Ольга предала нового своего суженого. Она не бросила свою разбитную компанию, занимавшуюся явно «темными» делишками. Она устроила невероятную свадьбу-гулянку и «в этой пьяной, безобразной хляби оставалась красивой. Распустила по плечам тяжелые волосы, засучила рукава кофты и, улыбаясь, ходила среди гостей, дурачилась. Ей вроде нравилась эта кутерьма. Когда она плясала, то так бессовестно и с таким искусством играла крупным телом своим, что у видавших виды молокососов деревенели от напряжения лица. Петр в такие минуты особенно жгуче любил ее и ненавидел».

Но не этим своим постыдным поведением предала Ивлева Ольга, и не тем даже, что она, в числе прежних своих «друзей», очутилась на скамье подсудимых. «Заразы вы! — кричал Петр в лицо осоловелой девице, одной из тех, что олицетворяла для него "нечисть" вокруг Ольги. — Поганки на земле, вот вы кто! — Остановился перед девицей, стиснул кулаки в карманах, чтобы унять дрожь. — Шелк натянула! Ногами дрыгать научилась?.. — Дрожь не унималась; Ивлев побледнел от ярости и обиды, но слов — убийственных, разящих — не находил. — Что поняли в жизни?.. Жрать! Пить! Ложиться под кого попало!.. Сволочи...» Но Ольга, она подобных слов ни в коем случае не заслуживает, она ошиблась, оступилась, не так начала жить. Ей только объяснить, сказать: «Я тебя хорошо понимаю. Бывает так: идешь где-нибудь — в лесу или в поле, доходишь до такого места, где дорога расходится на две. А места незнакомые. По какой идти — неизвестно. А идти надо. И до того тяжело это выбирать, аж сердце заболит. И потом, когда уж идешь, и то болит. Думаешь: "А правильно? Может, не сюда надо было? Ольга, она прекрасная, я так ее люблю, она должна все, все понять. Я ей скажу прямо и просто, как умею, что думаю про этих людей, которые ее окружают". И ярость опять захватила его.

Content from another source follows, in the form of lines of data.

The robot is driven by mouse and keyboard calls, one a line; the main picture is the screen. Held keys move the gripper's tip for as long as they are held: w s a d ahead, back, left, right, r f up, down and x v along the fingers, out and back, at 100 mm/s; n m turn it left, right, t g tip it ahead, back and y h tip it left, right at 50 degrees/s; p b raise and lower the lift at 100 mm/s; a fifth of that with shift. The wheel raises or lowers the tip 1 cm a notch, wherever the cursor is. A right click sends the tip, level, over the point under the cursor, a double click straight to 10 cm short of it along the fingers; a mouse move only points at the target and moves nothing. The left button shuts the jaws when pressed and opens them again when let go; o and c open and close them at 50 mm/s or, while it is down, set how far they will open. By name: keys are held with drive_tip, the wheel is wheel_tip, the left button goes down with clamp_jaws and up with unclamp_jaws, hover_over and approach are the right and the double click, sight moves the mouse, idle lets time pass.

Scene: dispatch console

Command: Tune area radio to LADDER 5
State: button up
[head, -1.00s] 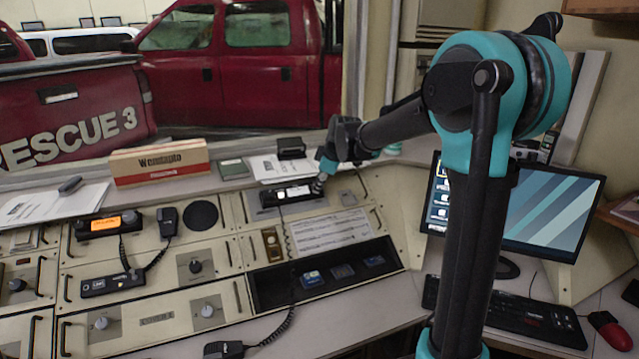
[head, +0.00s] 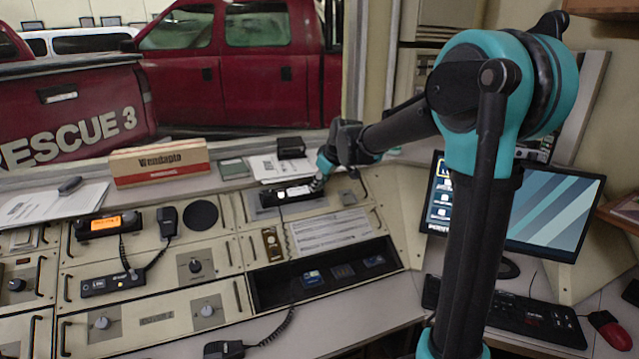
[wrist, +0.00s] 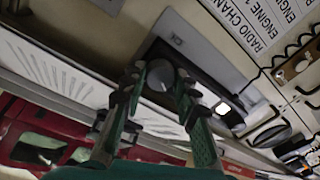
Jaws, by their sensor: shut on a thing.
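The area radio (head: 268,199) is a dark unit set in a grey plate at the back of the console, below the window ledge. Its small lit display shows white, but its text is too small to read. In the wrist view the radio (wrist: 203,82) has a round grey knob (wrist: 160,76) at one end. My gripper (wrist: 160,84) is shut on this knob, with one finger on each side. In the head view my gripper (head: 318,184) reaches down to the radio's right end and hides the knob. A printed radio channel card (head: 330,231) lies just in front; it also shows in the wrist view (wrist: 262,22).
Another radio with an orange display (head: 108,224) and a hand microphone (head: 167,221) sit to the left. A small black box (head: 291,147) and papers lie on the ledge close behind my gripper. A monitor (head: 555,215) stands at the right, beyond my arm.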

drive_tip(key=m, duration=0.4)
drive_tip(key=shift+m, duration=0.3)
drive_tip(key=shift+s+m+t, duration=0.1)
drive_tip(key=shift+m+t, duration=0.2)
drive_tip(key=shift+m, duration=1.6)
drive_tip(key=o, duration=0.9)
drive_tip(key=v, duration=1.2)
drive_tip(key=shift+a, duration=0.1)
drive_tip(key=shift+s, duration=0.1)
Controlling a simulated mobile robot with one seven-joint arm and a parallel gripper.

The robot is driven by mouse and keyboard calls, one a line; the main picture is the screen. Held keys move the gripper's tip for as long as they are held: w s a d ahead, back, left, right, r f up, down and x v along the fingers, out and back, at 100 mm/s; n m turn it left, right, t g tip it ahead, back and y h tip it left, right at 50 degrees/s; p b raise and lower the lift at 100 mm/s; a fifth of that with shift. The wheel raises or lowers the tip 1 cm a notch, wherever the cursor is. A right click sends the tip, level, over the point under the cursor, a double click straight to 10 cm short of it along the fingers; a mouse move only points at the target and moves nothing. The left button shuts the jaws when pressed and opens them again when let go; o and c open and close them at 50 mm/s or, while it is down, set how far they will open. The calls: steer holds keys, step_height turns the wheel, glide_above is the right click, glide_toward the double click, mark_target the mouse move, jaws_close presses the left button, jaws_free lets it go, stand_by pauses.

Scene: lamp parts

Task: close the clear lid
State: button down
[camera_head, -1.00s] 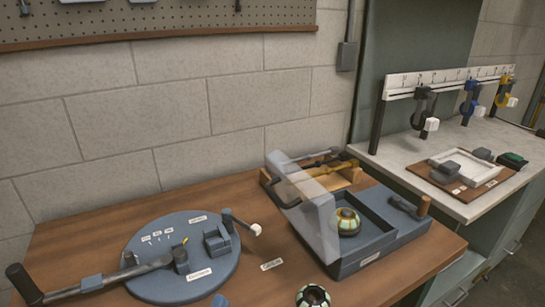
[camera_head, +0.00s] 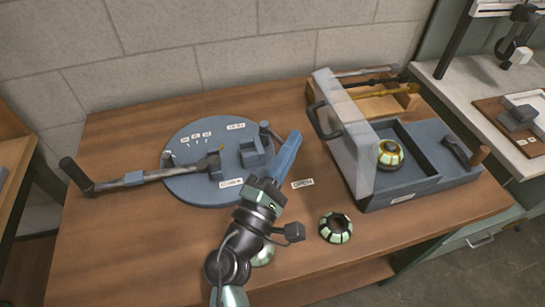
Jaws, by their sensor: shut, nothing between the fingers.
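The clear lid (camera_head: 352,140) stands raised and open, tilted, along the left side of the blue-grey box (camera_head: 425,185). A dark handle (camera_head: 322,122) sits on the lid's left face. A green-and-gold glass lamp piece (camera_head: 390,154) is in the open box, partly beside the lid's lower edge. My gripper (camera_head: 291,140) has blue fingers that look closed together and empty. It is left of the lid, apart from it, above the table near the round plate's right edge.
A round blue-grey plate (camera_head: 190,180) with a long-handled lever lies at left. A second glass lamp piece (camera_head: 336,228) stands on the table in front of the box. A wooden rack (camera_head: 395,103) with rods is behind the box.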

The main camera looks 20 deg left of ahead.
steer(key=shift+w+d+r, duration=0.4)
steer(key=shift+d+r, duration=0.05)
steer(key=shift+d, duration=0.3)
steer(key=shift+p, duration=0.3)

— Они народ обворовывают! Вижу я, как они работают. Подружка твоя учится?!.. Она что, знать больше хочет?! Ей, гадине, лишь бы диплом получить да сесть на шею кому-нибудь... Думаешь, это интеллигенты?»

Лучше бы ему не говорить этих последних слов, лучше бы и дальше считать, что его Ольга — это Она, которая все же любит его и в конце концов поймет.

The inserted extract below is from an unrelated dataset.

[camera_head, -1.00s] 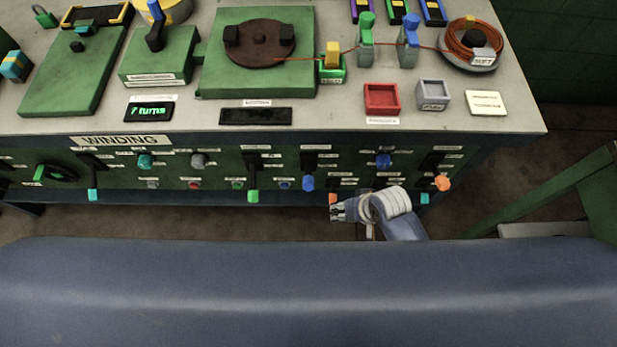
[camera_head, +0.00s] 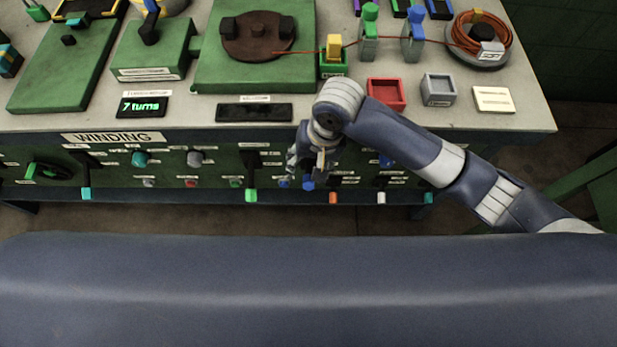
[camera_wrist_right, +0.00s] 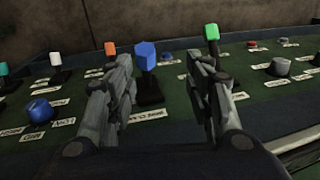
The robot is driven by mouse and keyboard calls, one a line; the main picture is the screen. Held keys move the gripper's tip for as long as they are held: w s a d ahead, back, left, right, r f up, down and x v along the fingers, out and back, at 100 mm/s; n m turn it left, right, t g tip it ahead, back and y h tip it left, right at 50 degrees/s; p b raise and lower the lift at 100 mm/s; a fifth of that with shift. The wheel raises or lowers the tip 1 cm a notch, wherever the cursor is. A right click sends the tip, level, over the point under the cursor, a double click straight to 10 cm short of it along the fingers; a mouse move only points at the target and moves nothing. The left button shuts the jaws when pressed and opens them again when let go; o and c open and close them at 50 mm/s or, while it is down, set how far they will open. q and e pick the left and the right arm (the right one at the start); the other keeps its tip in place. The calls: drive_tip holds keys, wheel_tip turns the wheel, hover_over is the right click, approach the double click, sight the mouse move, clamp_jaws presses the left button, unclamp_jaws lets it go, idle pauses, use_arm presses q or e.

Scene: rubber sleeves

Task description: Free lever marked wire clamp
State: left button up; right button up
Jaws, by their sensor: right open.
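A blue-tipped lever (camera_head: 308,184) stands on the front panel below my right gripper (camera_head: 308,165). In the right wrist view the blue lever (camera_wrist_right: 146,56) is upright ahead of the open fingers of my right gripper (camera_wrist_right: 164,72), nearer the left finger. Nothing is held. A green-tipped lever (camera_head: 251,195) is one place to the left; it also shows beyond the right finger in the right wrist view (camera_wrist_right: 211,33). The small labels are too blurred to read, so I cannot tell which lever is marked wire clamp. My left gripper is out of view.
An orange-tipped lever (camera_head: 333,197), a white-tipped lever (camera_head: 381,198) and a teal-tipped lever (camera_head: 428,197) are to the right. Orange wire runs from the turntable (camera_head: 246,45) to the spool (camera_head: 478,60).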

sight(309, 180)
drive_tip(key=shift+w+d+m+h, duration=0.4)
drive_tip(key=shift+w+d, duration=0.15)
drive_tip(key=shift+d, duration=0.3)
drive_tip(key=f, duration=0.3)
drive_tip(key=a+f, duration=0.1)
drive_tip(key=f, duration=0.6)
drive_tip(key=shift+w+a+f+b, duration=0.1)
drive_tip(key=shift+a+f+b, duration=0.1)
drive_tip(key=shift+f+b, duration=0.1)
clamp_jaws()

«— Сволочь ты, — откровенно зло и резко сказала Ольга. Села, посмотрела на мужа уничтожающим взглядом. — Верно сказал: тыква у тебя на плечах. Чего ты на людей налетел? Научился топором махать — делай свое дело... Я ухожу: совсем. Люди, о которых ты говоришь, — не такие уж хорошие. Никто не обманывается, и они сами тоже. А ты — дурак. Загнали тебя на "правильную дорогу" — шагай и помалкивай. Кто тебе дал право совать нос в чужие дела?»

Вот и зазвучали слова, от которых у Ивлева, казалось, распухали уши. А она разила дальше, била его, недавнюю свою и единственную надежду, себя била наотмашь:

«— Чем ты лучше этих людей? Они умнее тебя, честнее, если хочешь знать. Сознательный... Если тебе за твою работу дадут в два раза больше, ты половину отдашь народу? Трепач... Я думала, ты парень... мужчина... Сопляк. Научили десять слов говорить — живи с этим, хватит».

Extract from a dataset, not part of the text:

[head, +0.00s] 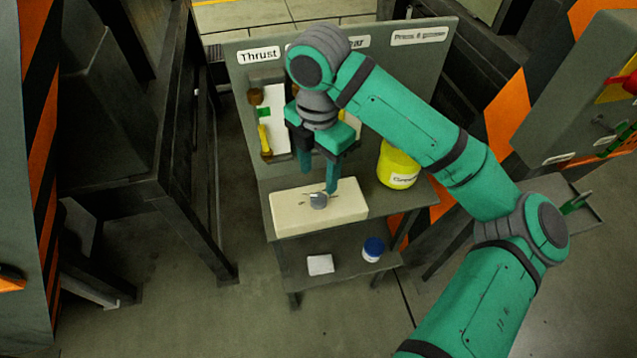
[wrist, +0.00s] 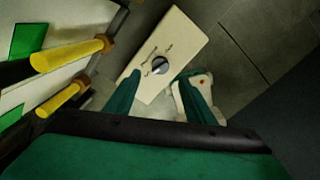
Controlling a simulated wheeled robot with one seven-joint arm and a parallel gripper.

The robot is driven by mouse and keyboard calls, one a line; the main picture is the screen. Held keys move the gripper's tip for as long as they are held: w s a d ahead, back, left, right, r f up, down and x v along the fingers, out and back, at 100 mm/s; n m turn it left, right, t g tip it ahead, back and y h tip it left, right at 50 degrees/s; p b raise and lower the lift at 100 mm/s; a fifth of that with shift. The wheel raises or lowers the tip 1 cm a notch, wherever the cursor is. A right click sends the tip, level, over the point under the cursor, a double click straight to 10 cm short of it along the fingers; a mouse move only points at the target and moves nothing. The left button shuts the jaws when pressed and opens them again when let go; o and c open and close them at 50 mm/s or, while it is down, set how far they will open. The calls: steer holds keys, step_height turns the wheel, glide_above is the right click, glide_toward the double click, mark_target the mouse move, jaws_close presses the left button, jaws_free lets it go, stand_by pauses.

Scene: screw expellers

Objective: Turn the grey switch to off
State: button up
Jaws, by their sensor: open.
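The grey switch (head: 319,200) is a round knob on top of a cream box (head: 290,218), which sits on the upper shelf of a small stand. In the wrist view the grey knob (wrist: 160,66) shows on the cream box (wrist: 185,40), with small dark markings around it that are too small to read. My gripper (head: 319,180) points down just above the box, close to the knob. In the wrist view its two green fingers (wrist: 158,95) are spread apart with nothing between them. The knob lies beyond the fingertips, and no contact is visible.
A yellow container (head: 397,165) stands right of the box. A panel labelled "Thrust" (head: 258,55) with yellow-handled levers (head: 264,138) rises behind it. The lower shelf holds a white block (head: 320,264) and a blue-lidded jar (head: 372,249). Open floor (head: 190,310) lies in front.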

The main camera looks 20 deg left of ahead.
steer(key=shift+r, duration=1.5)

Это уже, с позволения сказать, «философия». Причем такая, которую ох как трудно поправить.

Ольга вернется к Ивлеву, еще раз попробует начать все сначала (как лучезарны будут ее планы!), они уедут в деревню, но перемены произойдут лишь внешние. Она вскоре оставит благие свои намерения и банально, «красиво» загуляет с местным учителем. И снова отцу ее, директору совхоза Павлу Николаевичу Фонякину, будет мучительно стыдно, и — в который раз — глядя на крепкую фигуру дочери, на прекрасное лицо ее, он горестно подумает: «Какая женщина... жена, мать могла бы быть».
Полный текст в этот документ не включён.